Sterling was the founder of the Sterling and Francine Clark Art Institute in Williamstown, Mass. Stephen was a trustee and major donor to, among other institutions, the Museum of Modern Art and the Metropolitan Museum of Art. He also established several museums, including the National Baseball Museum and Hall of Fame in Cooperstown, N.Y.

Stephen donated Hopper’s eerie “House by the Railroad” (1925) to MoMA. Included in the Met’s show, it was the first painting to enter the Modern’s permanent collection. You probably know the picture: In it, one of Hopper’s best, the Hitchcockian house is thrown forcibly to the foreground, as red railroad rails — abruptly separating us from, yet also pulling closer to us, the isolated building — slice from edge to edge through the canvas like a knife.

In its wall and catalog texts, the show employs terms such as “conservative” to describe the artistic taste of Sterling, and “progressive” to describe that of Stephen. The terms are not entirely without merit: Stephen bought works right out of the then infamously hated and ridiculed 1913 Armory show, whereas Sterling, to the end of his life, would not go near Matisse, Cézanne, or Picasso. But the labels and labeling at times interfered with my enjoyment of the artworks.

“Conservative” is a political term that has no place in the art world. Applied to a collector’s taste, the term, by extension, becomes a description of the art he collects. The same holds true for “progressive.” At the Met there is an apologetic tone surrounding Sterling’s taste, and an insistent patting-on-theback regarding that of Stephen, as if an artist or collector willing to embrace the new merits our attention a little bit more than one whose taste takes him elsewhere.

In the Met’s show, Stephen is clearly the greater collector. But the exhibition does not give us the fullness of either brother’s interest in art. Stephen collected Medieval French capitals. Sterling, despite his attraction to some lesser, sentimental Renoirs, and his aversion to Post-Impressionism and Modernism, exhibited great taste. He was drawn to magnificent early printed books, English silver, Sèvres porcelain, and Old Master paintings by artists such as Vermeer, Piero, and Ghirlandaio. “Impressionist and Early Modern Paintings” did not have a place for older masterpieces such as Piero’s “Virgin and Child Enthroned With Four Angels” (1460–70) or Anton Koberger’s “Nuremberg Chronicle” (1493), both of which remain at the Clark Art Institute.
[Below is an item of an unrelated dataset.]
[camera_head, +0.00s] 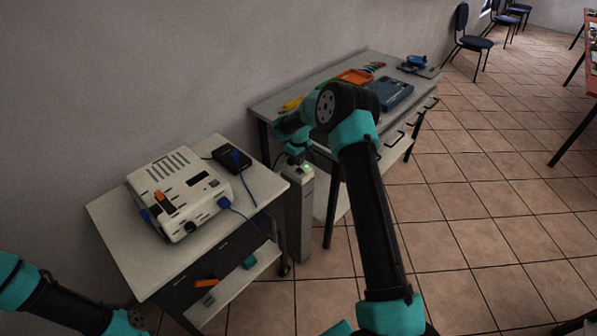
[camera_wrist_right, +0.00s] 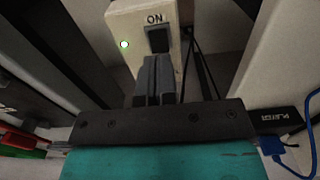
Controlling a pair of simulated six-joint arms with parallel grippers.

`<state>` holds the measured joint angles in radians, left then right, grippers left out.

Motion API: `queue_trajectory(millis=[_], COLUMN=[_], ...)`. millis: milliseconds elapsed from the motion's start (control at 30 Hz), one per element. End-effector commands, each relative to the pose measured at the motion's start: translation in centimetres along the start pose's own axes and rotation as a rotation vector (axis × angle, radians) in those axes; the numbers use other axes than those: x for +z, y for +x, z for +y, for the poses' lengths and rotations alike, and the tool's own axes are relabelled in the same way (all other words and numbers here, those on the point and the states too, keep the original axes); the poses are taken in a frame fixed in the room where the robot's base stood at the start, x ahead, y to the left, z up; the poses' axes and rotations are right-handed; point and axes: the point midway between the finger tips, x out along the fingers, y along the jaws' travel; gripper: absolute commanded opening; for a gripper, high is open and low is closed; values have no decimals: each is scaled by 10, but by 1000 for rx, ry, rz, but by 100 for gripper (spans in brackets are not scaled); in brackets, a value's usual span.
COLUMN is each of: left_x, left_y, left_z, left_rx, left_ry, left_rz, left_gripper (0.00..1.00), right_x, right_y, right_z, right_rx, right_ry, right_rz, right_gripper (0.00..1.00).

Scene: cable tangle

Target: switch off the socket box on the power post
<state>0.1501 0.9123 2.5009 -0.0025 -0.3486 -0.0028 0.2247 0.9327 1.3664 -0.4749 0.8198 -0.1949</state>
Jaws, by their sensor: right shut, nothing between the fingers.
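The power post (camera_head: 300,215) is a grey column between the white cart and the workbench. The socket box (camera_head: 299,169) sits on its top with a green light lit. In the right wrist view the socket box (camera_wrist_right: 118,22) is cream, with a black switch (camera_wrist_right: 158,39) under the word ON and a lit green light (camera_wrist_right: 124,44). My right gripper (camera_head: 297,157) is over the box; in the wrist view its fingers (camera_wrist_right: 155,65) are shut and empty, just below the switch. I cannot tell if they touch it. My left arm shows at the lower left, its gripper out of frame.
A white cart (camera_head: 108,213) carries a cream device (camera_head: 180,190) with blue cables and a black box (camera_head: 232,160). Behind the post is a workbench (camera_head: 262,108) with tools and a blue case (camera_head: 388,95). The tiled floor at right is open.

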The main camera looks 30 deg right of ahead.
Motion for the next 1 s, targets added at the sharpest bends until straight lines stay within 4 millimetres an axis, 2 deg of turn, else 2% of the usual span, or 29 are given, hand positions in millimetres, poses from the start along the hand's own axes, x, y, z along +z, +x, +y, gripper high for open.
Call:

Both Stephen’s and Sterling’s taste were uneven. Stephen bought mediocre works by Homer, and Sterling lauded Bouguereau’s insipid and sappy painting “Nymphs and Satyr” (a work from his own collection) above works by Veronese, Goya, El Greco, and Tiepolo. He wrote in his diary: “I know of no picture of a big composition which is finer in America” — an assessment that today sounds ludicrous.

Yet Sterling certainly understood the importance of Modern artists, as well as the connection between the art of the present and that of the past: “Renoir,” he contended, “would have painted just as well in Titian’s time. He, Degas, Manet at his best, Corot etc. are brothers of Titian, Van Dyck, Rubens.” This comment, especially for someone who did not recognize the magnitude of Matisse (but so few people did during the first half of the 20th century), is extremely insightful.

“The Clark Brothers Collect” is very worthwhile, and it adds both to our understanding of the Clarks and the art they collected; but it is difficult not to see the paintings through the lens of their provenance — as biographical information first, and as art second. Here, the emphasis on ownership is not too distracting. However, an essential key to a successful show is that the artworks must not be hampered by their context. How well this is accomplished at the Met will be evident when, at the end of the exhibit, you measure how much energy you put toward the genius of the artists vs. that of their collectors.

Until August 19 (1000 Fifth Ave. at 82nd Street, 212-535-7710).